> [EXERCISE DESCRIPTION] Give the data a second time, exactly and in full.

> [DATA SHOWN]
+--

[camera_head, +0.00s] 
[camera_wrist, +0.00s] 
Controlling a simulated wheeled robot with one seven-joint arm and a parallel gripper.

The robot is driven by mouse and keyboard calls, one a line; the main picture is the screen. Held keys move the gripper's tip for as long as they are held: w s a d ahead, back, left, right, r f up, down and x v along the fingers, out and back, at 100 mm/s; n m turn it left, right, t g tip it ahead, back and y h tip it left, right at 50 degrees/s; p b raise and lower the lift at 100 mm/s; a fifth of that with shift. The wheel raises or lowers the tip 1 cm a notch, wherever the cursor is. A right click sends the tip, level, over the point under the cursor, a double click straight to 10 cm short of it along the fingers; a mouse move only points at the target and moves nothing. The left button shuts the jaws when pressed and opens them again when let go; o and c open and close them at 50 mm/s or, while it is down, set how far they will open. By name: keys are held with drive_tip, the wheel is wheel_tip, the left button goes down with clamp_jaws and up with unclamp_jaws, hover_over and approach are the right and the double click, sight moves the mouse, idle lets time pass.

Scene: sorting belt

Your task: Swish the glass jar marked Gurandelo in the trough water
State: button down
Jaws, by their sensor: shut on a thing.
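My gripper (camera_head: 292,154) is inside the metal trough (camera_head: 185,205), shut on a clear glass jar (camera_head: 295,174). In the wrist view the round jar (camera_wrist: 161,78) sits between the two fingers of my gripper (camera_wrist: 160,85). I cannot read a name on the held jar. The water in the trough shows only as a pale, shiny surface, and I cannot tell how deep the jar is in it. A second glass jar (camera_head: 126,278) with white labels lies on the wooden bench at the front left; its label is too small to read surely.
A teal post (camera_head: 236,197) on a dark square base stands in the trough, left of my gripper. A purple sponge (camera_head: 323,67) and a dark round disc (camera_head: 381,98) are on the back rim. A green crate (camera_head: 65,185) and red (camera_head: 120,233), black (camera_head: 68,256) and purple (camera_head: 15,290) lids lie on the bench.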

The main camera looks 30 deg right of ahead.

+--

> [COMPLETED TASK]
[camera_head, +0.00s] 
[camera_wrist, +0.00s] 
Controlling a simulated wheeled robot with one seven-joint arm and a parallel gripper.

The robot is driven by mouse and keyboard calls, one a line; the main picture is the screen. Held keys move the gripper's tip for as long as they are held: w s a d ahead, back, left, right, r f up, down and x v along the fingers, out and back, at 100 mm/s; n m turn it left, right, t g tip it ahead, back and y h tip it left, right at 50 degrees/s; p b raise and lower the lift at 100 mm/s; a fifth of that with shift. The wheel raises or lowers the tip 1 cm a notch, wherever the cursor is. A right click sends the tip, level, over the point under the cursor, a double click straight to 10 cm short of it along the fingers; a mouse move only points at the target and moves nothing. The left button shuts the jaws when pressed and opens them again when let go; o and c open and close them at 50 mm/s or, while it is down, set how far they will open. By name: keys are held with drive_tip, the wheel is wheel_tip, the left button goes down with clamp_jaws and up with unclamp_jaws, hover_over and approach are the right and the double click, sight moves the mouse, idle lets time pass.

Scene: sorting belt

Your task: Swish the glass jar marked Gurandelo in the trough water
State: button down
Jaws, by their sensor: shut on a thing.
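My gripper (camera_head: 292,154) is inside the metal trough (camera_head: 185,205), shut on a clear glass jar (camera_head: 295,174). In the wrist view the round jar (camera_wrist: 161,78) sits between the two fingers of my gripper (camera_wrist: 160,85). I cannot read a name on the held jar. The water in the trough shows only as a pale, shiny surface, and I cannot tell how deep the jar is in it. A second glass jar (camera_head: 126,278) with white labels lies on the wooden bench at the front left; its label is too small to read surely.
A teal post (camera_head: 236,197) on a dark square base stands in the trough, left of my gripper. A purple sponge (camera_head: 323,67) and a dark round disc (camera_head: 381,98) are on the back rim. A green crate (camera_head: 65,185) and red (camera_head: 120,233), black (camera_head: 68,256) and purple (camera_head: 15,290) lids lie on the bench.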

The main camera looks 30 deg right of ahead.

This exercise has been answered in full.